Skelton only took over from Laura Whitmore a year ago in the Sunday morning slot, but it’s clearly a case of the dreaded mum guilt and juggling becoming too much. And I know exactly how torn she feels — because work or don’t work, we women literally cannot have it all. Most of us mums want to be as present for our children as possible — if we can be. That’s why the TV and radio presenter’s decision to stop working “for now” isn’t cut and dried.

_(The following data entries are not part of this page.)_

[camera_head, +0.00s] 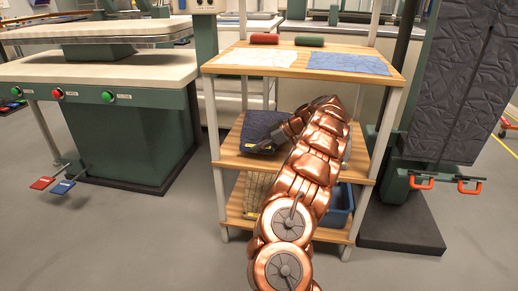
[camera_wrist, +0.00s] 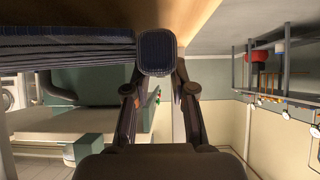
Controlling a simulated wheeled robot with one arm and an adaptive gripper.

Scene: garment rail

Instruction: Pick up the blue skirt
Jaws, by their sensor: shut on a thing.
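The blue skirt (camera_head: 262,130) is a dark blue folded garment with a yellow tag, at the left of the middle wooden shelf of the rack. My gripper (camera_head: 284,136) reaches in from the right and meets its right side. In the wrist view the gripper's two fingers (camera_wrist: 159,75) are closed on a rounded dark blue end of the fabric (camera_wrist: 157,48). More of the folded skirt shows at the upper left of that view. My copper arm covers the right part of the middle shelf in the head view.
The top shelf (camera_head: 300,47) holds a white cloth (camera_head: 257,57), a light blue cloth (camera_head: 348,63), a red roll (camera_head: 264,39) and a green roll (camera_head: 310,42). The bottom shelf holds a beige cloth (camera_head: 257,190) and a blue bin (camera_head: 340,205). A press table (camera_head: 110,75) stands left, a dark padded board (camera_head: 455,90) right.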

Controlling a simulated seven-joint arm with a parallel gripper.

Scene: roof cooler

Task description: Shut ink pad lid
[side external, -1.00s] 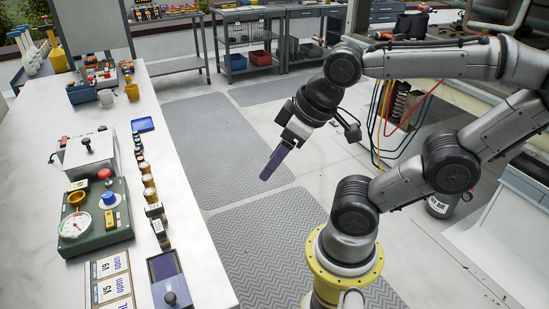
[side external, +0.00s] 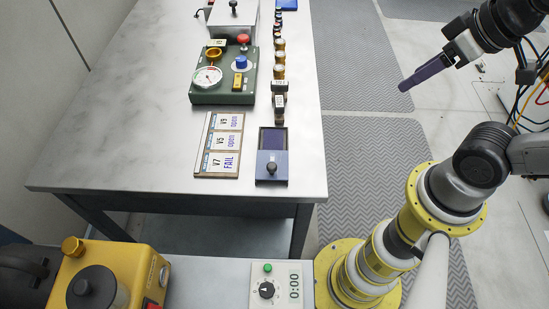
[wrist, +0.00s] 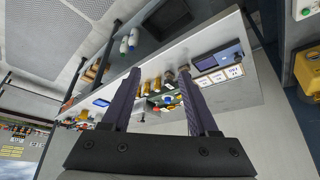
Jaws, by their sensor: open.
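The ink pad (side external: 272,138) is a dark rectangular tray near the right front edge of the white bench. The ink pad also shows small in the wrist view (wrist: 217,58), at the bench edge. My gripper (side external: 404,86) has long purple fingers. It is empty, out to the right of the bench, well apart from the ink pad. In the wrist view my gripper (wrist: 160,72) has its fingers spread apart.
A card board with labels (side external: 219,146) lies left of the ink pad. A row of stamps and jars (side external: 279,85) stands behind it along the edge. A green gauge box (side external: 224,82) is farther left. A yellow machine (side external: 108,280) and timer (side external: 276,285) are in front.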

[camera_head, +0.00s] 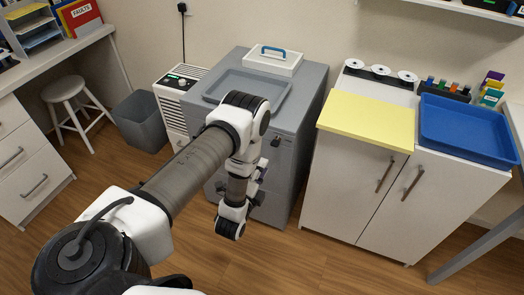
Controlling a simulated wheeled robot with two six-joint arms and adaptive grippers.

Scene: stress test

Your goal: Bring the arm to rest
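My left arm comes in from the lower left, reaches forward over the floor and bends down at its elbow (245,112). My left gripper (240,192) is at the low end of the arm, in front of the grey cabinet (290,135). Small dark parts show on both sides of the white wrist. The wrist hides most of the gripper, so its opening and anything between its fingers cannot be made out. My right gripper is not in view.
A grey tray (270,97) and a white box with a blue handle (272,62) top the grey cabinet. A white cupboard (340,190) bears a yellow board (368,120) and blue tray (468,128). A bin (140,122) and stool (64,90) stand left. Front floor is clear.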

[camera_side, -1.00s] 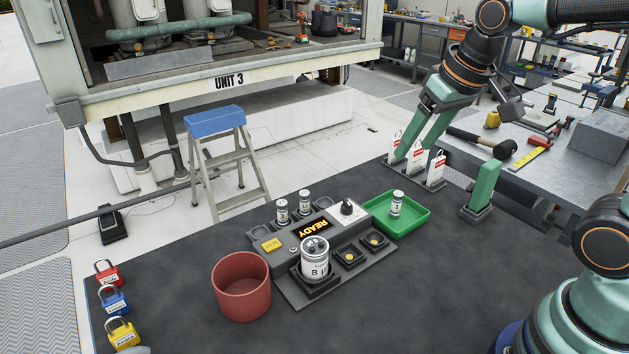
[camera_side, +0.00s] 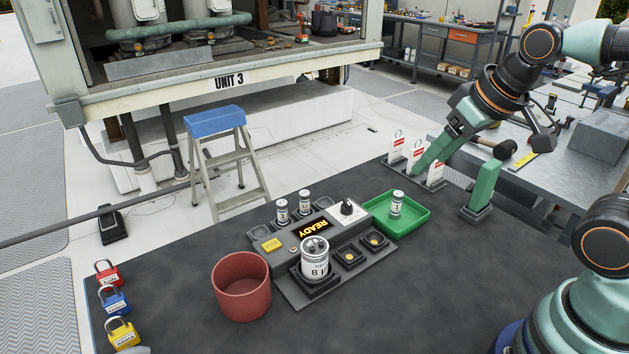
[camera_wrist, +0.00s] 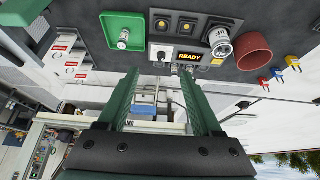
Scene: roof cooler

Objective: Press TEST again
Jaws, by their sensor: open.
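The grey tester console (camera_side: 288,252) stands on the dark mat, with its display (camera_side: 313,229) lit READY. A yellow button (camera_side: 271,244), its lettering too small to read surely, sits at the console's left end. It also shows in the wrist view (camera_wrist: 217,62). A white canister (camera_side: 315,265) marked 8 stands upright in the console's front socket. My gripper (camera_side: 418,172) is open and empty, near the white tags right of the console and well away from the button. Its two green fingers show apart in the wrist view (camera_wrist: 160,74).
A green tray (camera_side: 412,222) holding a small canister (camera_side: 397,204) lies right of the console. A red bin (camera_side: 241,287) stands left-front. White tags (camera_side: 415,160) stand beside my gripper. Several padlocks (camera_side: 115,300) lie far left. The front mat is clear.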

She wants to be there for her eight-year-old who needs her. And I don’t blame her: I have young kids, and I’m always told this wonderful stage of childcaring goes by like a flash. The next thing you know, they are teenagers wandering around Westfield with a mobile phone. Skelton, 40, co-parents her children with her ex-husband, the England and Leeds Rhinos rugby league star Richie Myler, 33, after they split last year. She added that she wanted to be around to see her children at their weekend sports fixtures, telling listeners that “there is an eight-year-old with a sideline who needs me”. Being a working mum with young kids is an impossible situation. When my two children Lola and Liberty — now five and seven — were too young for school, I could only work part-time because I couldn’t afford the spiralling childcare costs. It’s £15 an hour in most cases.

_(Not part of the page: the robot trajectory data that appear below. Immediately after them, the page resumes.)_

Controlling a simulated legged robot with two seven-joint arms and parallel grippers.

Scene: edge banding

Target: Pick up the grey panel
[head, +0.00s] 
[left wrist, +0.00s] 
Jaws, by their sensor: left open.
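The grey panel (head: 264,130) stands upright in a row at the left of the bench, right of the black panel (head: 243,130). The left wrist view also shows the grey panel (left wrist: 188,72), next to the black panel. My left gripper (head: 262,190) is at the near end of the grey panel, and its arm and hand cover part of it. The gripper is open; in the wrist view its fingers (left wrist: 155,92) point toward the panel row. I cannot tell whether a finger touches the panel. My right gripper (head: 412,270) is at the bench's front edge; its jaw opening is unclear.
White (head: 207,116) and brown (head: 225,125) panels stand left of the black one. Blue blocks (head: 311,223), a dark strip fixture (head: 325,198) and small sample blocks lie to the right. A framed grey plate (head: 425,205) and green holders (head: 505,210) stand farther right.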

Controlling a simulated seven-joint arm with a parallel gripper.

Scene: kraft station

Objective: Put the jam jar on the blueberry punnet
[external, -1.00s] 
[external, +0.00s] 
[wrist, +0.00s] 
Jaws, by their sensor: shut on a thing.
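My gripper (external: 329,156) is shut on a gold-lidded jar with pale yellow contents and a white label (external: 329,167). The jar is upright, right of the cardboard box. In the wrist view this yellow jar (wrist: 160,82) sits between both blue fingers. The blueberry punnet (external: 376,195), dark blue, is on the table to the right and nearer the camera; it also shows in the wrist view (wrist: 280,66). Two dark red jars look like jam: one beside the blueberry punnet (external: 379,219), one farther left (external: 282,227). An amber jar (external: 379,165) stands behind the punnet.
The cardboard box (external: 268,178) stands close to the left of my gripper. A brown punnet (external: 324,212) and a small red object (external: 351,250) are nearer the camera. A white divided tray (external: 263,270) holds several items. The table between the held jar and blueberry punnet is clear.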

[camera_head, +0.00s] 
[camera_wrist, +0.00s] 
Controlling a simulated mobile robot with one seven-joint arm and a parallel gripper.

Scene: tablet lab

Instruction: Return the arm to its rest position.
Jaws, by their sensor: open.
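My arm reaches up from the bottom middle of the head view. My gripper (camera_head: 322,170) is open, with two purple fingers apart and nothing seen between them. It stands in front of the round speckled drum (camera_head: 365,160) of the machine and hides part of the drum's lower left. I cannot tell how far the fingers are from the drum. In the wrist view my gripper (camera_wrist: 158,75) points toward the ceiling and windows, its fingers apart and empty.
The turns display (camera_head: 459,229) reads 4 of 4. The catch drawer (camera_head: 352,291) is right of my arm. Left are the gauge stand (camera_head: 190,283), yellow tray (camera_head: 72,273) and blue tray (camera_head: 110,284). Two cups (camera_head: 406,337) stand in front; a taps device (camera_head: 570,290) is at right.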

Like many of my mum friends, I still always seem to end up in an absurd situation of giving all my wages to another child caregiver to look after my kids — when all I want to do is look after them myself. My heart sinks when I’m working and I get those regular updates on WhatsApp from the nanny with photos of my kids in the sandpit or waterpark looking joyous. Why am I not there? Why am I giving a childminder my salary?
I feel so utterly conflicted. On the one hand, it makes me happy they are safe and having a good time, but on the other hand, I’m heartbroken. To add insult to injury, like many other mums, I suffer from mum guilt. I miss my kids and beat myself up because I feel like I’m failing as their caregiver. “Mummy, why do you have to work?” they cry. “To buy you toys,” I reply — while waving them off to the Science Museum with the childminder. Then I compare and despair. I see other mums waltzing along with their kids as if they’re the Waltons, and I feel like a bad mother.
There’s also the doubt that creeps in when I put them in front of the TV, yet again, and I’m longing to be more present – instead of perpetually finishing up a work project. I’m not doing enough to teach Liberty to read and I am not there for their sports day because I’m on deadline. And when Lola says she feels like she’s “abandoned” her toy cat because the childminder tells her to leave it at home, I feel a searing pang of guilt. Is that how my kids feel about me? It feels so unfair. It’s 2023: so why can men have it all but women still can’t?
And it’s not just because I’m a single mum — even my married friends who have two salaries coming in say they feel just as torn. Skelton has done something brave and wrenching in stepping away from the workplace. It seems to be that she clearly feels the need to be there for her kids. And good for her.
Like Skelton, I know how tough it is being a working mum. It’s like being stuck between a rock and a hard place, all the time. That’s why, in my opinion, she’s “not alright about it”. She isn’t rejoicing at her decision but she is prepared to make sacrifices for her kids. That’s what being a parent is all about. It’s just a shame women aren’t able to have it all in the first place.